- _MATERIAL PROVIDED_:
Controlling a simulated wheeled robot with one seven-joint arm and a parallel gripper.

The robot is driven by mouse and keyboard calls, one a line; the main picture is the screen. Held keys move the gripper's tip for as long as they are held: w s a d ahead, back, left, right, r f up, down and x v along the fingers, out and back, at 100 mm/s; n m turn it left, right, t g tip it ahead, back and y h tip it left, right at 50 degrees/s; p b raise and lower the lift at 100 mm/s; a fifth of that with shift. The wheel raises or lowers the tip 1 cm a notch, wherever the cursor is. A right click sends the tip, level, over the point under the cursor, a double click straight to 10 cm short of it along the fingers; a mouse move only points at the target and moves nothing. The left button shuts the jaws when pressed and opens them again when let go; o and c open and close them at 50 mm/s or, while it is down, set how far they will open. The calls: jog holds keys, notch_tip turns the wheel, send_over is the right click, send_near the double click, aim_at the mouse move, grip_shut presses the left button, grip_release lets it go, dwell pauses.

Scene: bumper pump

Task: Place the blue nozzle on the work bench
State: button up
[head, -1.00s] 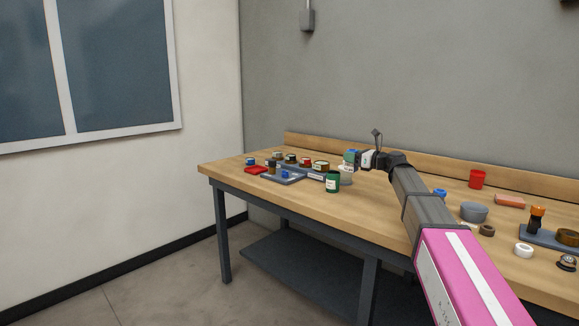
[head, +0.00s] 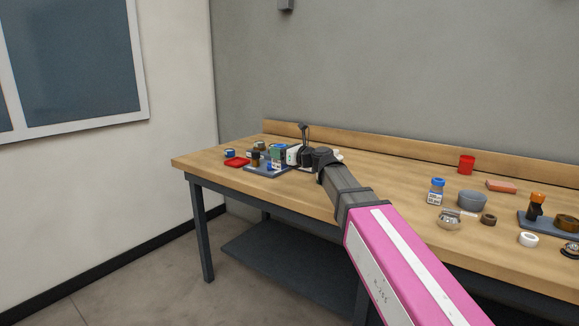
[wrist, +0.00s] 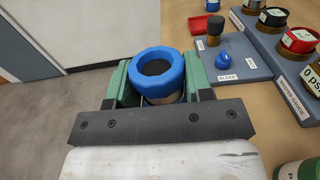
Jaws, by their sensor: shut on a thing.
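My gripper (wrist: 155,85) is shut on a round part with a blue ring-shaped top (wrist: 157,68), a dark centre and a pale lower body, probably the blue nozzle. Its green jaw pads are on either side of the part. The bench also shows in the wrist view (wrist: 185,22).
A green cup (wrist: 292,170) stands close by.

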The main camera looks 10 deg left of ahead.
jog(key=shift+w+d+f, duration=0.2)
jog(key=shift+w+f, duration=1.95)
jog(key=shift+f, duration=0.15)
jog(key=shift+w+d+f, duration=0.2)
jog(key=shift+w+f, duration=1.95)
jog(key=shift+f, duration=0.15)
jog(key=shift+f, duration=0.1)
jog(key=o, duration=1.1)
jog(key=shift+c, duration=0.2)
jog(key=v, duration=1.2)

- _REQUIRED WORK_:
Say how many lines above hold the word "button", giving only the count.

- _TASK ANSWER_:
2